I'd like to think that I wouldn't have been. I'd like to think that my innate curiosity and sense of justice would have been activated by interrogating the privilege I'd be part of. Would I have paid any attention to the funding discrepancies between wealthy suburban districts and urban ones? Would I have questioned the choice of required texts or would I have robotically taught the literary canon ( sans minority or women writers) from the same lecture notes I took from my Penn State professors?
Perhaps not.
People learn when there is a "felt need." Where did my "felt need" to learn Black History come from?

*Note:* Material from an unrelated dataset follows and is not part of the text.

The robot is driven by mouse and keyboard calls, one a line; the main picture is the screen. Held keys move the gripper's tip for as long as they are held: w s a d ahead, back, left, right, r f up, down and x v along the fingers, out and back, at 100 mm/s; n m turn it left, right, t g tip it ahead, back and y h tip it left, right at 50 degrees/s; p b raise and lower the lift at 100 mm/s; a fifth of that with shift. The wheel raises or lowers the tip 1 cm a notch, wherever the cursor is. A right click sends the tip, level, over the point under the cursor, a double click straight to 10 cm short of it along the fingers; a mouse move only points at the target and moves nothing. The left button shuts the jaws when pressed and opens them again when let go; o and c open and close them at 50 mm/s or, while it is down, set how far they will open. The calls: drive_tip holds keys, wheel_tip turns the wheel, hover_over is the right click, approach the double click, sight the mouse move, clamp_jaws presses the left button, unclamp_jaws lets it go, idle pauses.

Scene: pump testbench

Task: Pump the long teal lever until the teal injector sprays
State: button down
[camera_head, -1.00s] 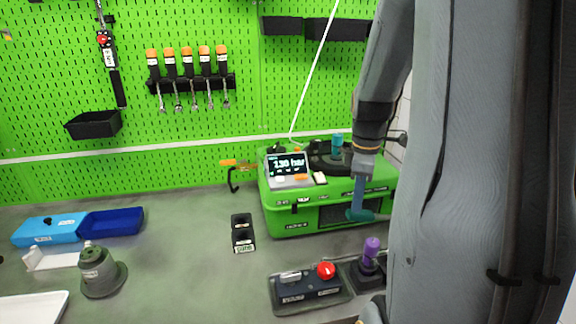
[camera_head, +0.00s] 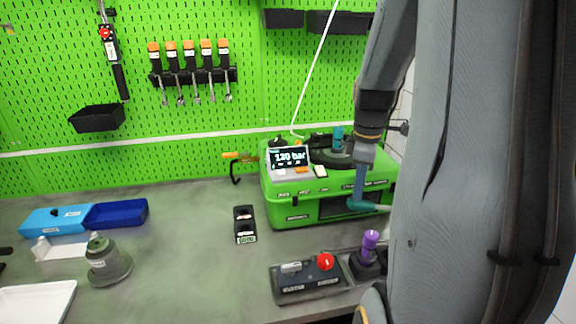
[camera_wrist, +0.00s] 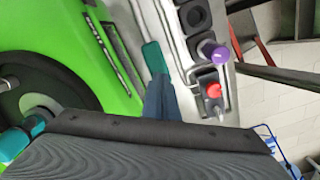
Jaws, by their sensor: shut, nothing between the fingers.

It came from my African American students. It came from my confronting and working through my fear, ( which was based on ignorance and inherited racist beliefs ) getting to know my students as beautiful, complex, diverse and dynamic human beings and caring deeply for their well-being and potential growth.
It came from listening, and questioning, and finding knowledge and joining communities and learning together.
There's another part to this story -- the unexpected gift that my students gave me a few years into my re-education journey.
One day after finishing our work with "Fences" a student randomly called out, "Yo, Ms. Pincus. What are you? I mean who are you?"
"What do you mean?" I replied nervously.
"Who are YOUR people? You've been spending so much time teaching us about our history and stuff-- what about you? What are you?"
I froze. It was a question I had dreaded and in the past, perhaps I would have avoided answering. But I took a deep breath and said, "I'm Jewish. I'm a Jew."
And instead of the expected barrage of anti-Semitic tropes and myths, this is what I received in return.
"So Ms. Pincus, why don't you teach a book by a Jew? Teach us about your culture."
This is what empathy looks like. It moves both ways, back and forth in the context of a relationship, born from mutual respect and caring.
But one thing must be made clear here. The onus for making this happen is on the teacher -- she is the one with the institutional power. She must understand that and use it wisely for the good of her students.